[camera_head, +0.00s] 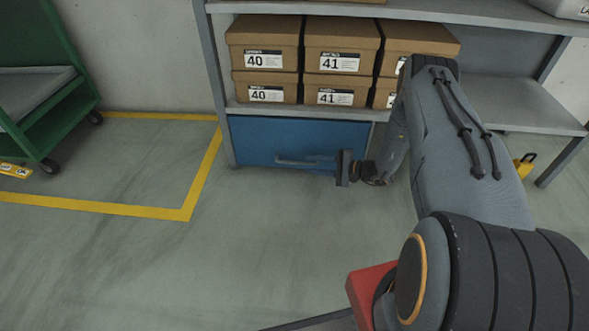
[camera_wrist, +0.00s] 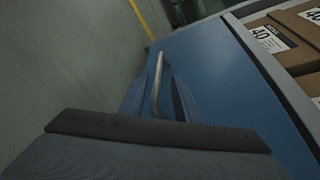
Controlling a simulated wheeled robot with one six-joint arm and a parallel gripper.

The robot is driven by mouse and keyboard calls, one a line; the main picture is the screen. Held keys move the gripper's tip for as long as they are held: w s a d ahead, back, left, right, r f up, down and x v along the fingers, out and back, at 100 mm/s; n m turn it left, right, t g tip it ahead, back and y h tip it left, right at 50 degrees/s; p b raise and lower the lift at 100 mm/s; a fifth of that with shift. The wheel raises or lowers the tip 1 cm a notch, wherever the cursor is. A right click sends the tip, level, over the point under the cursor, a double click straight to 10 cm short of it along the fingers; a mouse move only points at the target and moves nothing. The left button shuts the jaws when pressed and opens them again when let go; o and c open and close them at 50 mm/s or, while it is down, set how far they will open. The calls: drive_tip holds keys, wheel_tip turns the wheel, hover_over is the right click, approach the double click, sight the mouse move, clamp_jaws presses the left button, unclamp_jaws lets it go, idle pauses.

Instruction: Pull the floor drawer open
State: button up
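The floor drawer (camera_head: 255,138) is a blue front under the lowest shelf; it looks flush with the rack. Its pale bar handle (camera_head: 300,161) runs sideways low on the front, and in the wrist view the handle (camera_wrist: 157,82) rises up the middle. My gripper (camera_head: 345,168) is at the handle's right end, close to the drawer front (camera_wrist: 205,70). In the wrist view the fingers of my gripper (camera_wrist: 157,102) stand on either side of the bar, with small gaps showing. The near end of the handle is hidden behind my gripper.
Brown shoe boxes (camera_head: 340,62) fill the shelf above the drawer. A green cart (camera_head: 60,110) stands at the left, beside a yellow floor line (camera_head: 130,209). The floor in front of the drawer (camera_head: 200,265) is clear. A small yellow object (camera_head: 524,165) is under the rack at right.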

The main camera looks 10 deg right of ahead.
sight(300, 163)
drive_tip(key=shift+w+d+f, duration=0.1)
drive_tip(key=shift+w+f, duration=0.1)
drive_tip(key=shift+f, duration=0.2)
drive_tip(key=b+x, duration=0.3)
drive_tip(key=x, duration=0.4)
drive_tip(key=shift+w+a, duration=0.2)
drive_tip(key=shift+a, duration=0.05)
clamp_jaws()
* * *
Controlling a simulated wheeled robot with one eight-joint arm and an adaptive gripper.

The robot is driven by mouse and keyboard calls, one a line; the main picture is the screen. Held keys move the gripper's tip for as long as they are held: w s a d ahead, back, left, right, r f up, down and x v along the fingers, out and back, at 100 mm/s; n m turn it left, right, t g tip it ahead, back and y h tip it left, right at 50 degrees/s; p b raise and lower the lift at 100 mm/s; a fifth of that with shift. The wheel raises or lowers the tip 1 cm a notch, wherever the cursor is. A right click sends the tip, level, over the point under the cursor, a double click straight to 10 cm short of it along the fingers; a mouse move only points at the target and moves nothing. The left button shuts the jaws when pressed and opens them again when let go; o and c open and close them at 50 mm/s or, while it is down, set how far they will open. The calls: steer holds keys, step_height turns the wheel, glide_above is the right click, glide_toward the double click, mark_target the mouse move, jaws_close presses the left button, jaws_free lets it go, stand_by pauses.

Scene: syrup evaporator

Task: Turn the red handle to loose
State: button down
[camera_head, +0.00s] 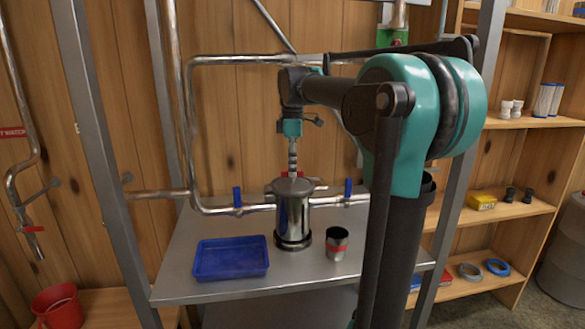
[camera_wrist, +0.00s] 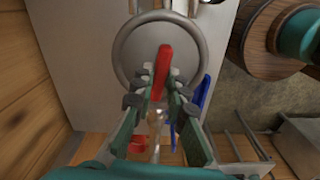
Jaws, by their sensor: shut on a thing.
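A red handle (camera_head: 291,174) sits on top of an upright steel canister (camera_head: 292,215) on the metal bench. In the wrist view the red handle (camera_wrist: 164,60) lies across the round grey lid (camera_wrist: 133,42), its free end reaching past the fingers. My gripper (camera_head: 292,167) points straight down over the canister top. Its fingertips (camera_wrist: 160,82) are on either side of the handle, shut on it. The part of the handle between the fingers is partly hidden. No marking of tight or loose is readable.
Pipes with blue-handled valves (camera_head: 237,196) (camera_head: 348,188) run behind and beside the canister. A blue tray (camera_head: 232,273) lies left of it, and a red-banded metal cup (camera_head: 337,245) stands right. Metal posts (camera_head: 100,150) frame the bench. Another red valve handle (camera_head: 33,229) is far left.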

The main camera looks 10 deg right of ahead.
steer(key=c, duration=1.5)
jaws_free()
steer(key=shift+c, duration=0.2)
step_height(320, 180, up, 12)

▶ **Instructions to follow**
Using the listing above, pick out each line that contains the word "joint", then copy it.

▶ **Task answer**
Controlling a simulated wheeled robot with one six-joint arm and a parallel gripper.
Controlling a simulated wheeled robot with one eight-joint arm and an adaptive gripper.

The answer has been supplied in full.